Tinder and Instagram bio of every fucking millennial:
✈️🌴🌞❤️🍕
Live to travel
Good vibes only
Digital nomad
World citizen
Loves pizza
Give me a fucking break you boring sluts, is there anything original about you, other than your dental records? But let’s not get sidetracked, I’m here to talk about travelling.
Most people like to travel, take holidays in exotic destinations and see new places, but I don’t consider that as being a traveller. I think traveller is someone who is more on the move than at home, and taking a two week holiday twice a year is not that. No matter if you dream about travelling, if you ain’t doing it, you ain’t a traveller. Just like I’m not a millionaire even if I feel like it inside, my bank statement shows the truth.
I’ve always liked the idea of travelling and seeing new places around the world, but it’s been really important for me to have a solid home base.
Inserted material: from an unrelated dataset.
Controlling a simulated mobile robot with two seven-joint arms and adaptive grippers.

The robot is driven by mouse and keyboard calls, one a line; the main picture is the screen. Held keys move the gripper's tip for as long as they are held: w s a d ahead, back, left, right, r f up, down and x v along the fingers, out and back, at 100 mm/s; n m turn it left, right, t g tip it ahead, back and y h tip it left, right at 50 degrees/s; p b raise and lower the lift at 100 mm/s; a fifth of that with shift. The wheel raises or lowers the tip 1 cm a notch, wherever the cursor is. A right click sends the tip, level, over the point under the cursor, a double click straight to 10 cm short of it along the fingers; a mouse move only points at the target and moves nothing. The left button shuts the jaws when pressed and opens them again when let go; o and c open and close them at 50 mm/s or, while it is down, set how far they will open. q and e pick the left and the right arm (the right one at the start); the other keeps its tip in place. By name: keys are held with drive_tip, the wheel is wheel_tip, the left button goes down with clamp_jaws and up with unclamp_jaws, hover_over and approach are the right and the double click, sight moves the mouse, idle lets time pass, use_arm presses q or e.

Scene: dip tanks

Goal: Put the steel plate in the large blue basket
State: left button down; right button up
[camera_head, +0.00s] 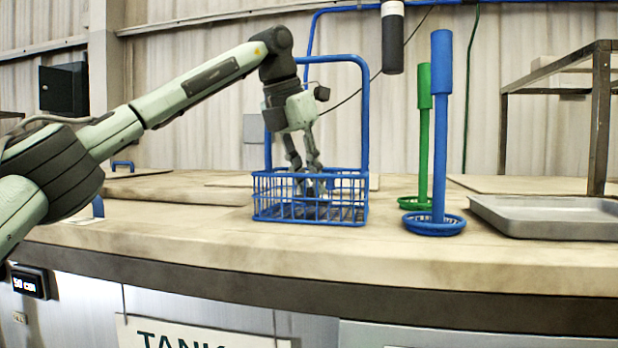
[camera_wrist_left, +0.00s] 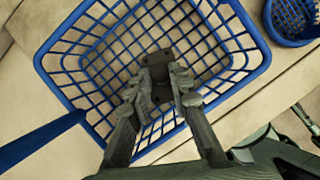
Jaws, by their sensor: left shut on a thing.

I’ve never ever had the desire to backpack through Europe for months or move to Asia for the whole winter.
This is something I have been thinking about a lot during this year, when technically I could do what I do from anywhere in the world.
I pride myself in knowing myself quite well, and I do question myself and my actions often to make sure I’m not fooling myself and just sticking to what is familiar because I’m used to it. Digging deep on what I want and need in life. While I have played with the idea of being away from home for longer periods, the more I travel, the stronger the feeling of needing my home base in Finland is.
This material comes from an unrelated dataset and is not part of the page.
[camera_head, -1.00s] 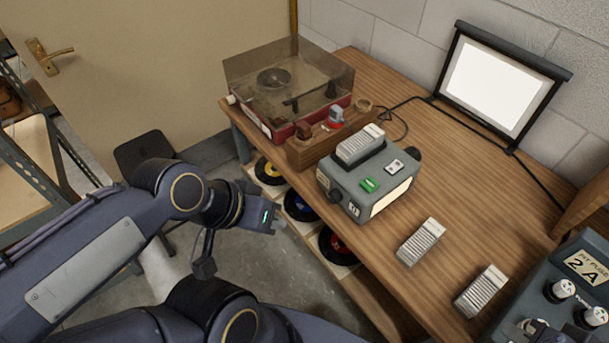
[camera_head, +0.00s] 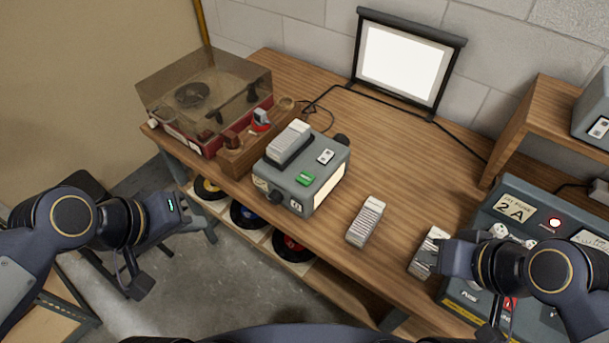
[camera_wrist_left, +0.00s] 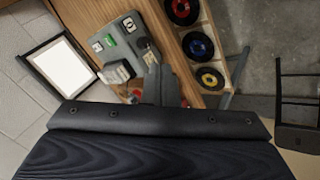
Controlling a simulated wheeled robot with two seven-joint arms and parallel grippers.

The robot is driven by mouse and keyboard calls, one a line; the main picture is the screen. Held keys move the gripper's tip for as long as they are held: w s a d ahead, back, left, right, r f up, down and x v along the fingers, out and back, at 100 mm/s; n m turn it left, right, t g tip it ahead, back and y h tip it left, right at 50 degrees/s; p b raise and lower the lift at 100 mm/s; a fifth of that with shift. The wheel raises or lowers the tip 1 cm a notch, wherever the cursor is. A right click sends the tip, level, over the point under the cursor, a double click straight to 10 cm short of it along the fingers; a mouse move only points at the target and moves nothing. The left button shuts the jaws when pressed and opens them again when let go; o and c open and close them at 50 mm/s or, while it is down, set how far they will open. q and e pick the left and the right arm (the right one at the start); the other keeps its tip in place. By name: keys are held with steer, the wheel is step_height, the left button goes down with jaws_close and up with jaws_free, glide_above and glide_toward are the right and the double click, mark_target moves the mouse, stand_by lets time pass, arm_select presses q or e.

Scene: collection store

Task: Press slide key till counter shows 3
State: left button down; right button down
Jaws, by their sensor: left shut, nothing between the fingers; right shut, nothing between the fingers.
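The grey slide projector (camera_head: 322,186) stands on the wooden bench with a slide tray (camera_head: 290,143) on top. Its green key (camera_head: 306,178) is on the top face, beside a white switch plate (camera_head: 326,157). The small counter window (camera_head: 295,205) on the front looks like 0, but is too small to be sure. The left wrist view also shows the projector (camera_wrist_left: 127,52), green key (camera_wrist_left: 110,40) and counter (camera_wrist_left: 129,24). My left gripper (camera_head: 198,198) is shut and empty, left of the projector beyond the bench edge. My right gripper (camera_head: 438,259) is shut and empty by the right slide tray.
A record player (camera_head: 205,100) and wooden block (camera_head: 250,150) stand left of the projector. A loose tray (camera_head: 365,221) lies to its right; another (camera_head: 428,250) is partly hidden by my right gripper. A grey fuse unit (camera_head: 520,215) stands at right. A screen (camera_head: 405,63) stands behind.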

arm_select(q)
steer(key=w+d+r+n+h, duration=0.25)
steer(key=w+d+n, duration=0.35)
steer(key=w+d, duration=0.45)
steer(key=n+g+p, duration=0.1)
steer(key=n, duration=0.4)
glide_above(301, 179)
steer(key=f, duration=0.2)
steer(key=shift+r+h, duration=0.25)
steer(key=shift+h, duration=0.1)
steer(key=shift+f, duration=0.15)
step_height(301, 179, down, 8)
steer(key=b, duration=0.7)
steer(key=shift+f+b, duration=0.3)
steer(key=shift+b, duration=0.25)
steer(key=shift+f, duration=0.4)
Don’t get me wrong, I am always super excited and intrigued by visiting a new country, seeing the new places, tasting new foods and getting to witness a small part of a culture different from mine. But if I were to live as a digital nomad, I think I would be miserable. Travelling would loose its excitement, I would feel lost and I would miss having a real home where I put down my roots. I need and want to use my favourite coffee mug, know that I have my assortment of teas and noodles in the cupboard, be surrounded by all my clothing options, to take a shower and pee in my own bathroom, and to sleep in my own luxurious bed.
They say that life starts outside of your comfort zone, and I think that is a load of bullshit. Sure it’s very important to try new things and push the limits, but that only makes me boomerang back to my comfort zone . I know what I like and what I need, and the opposite, I know what I don’t like and need. Travelling only strengthens the views I already had of myself and my life.
I really do not understand when people say that travelling to a certain place changed them as a human and now they are completely different. That is such a foreign (eh eh, see what I did there?) concept to me and I’m baffled by it. Travelling does open your eyes, broadens your views and makes you more aware, but I don’t see how it would change me as a person. I think people who are forever changed by travel, didn’t know themselves to begin with, or are influenced by outside forced very easily.
I will probably always want to travel on a regular basis, but not for too long at a time, and I want to cool down at home in between. It’s been almost three weeks since I’ve been home now and I miss it. I miss my own bed, I miss my sauna and bathroom, I miss the safety of home and I miss knowing that my family is only 100 kilometres away from me.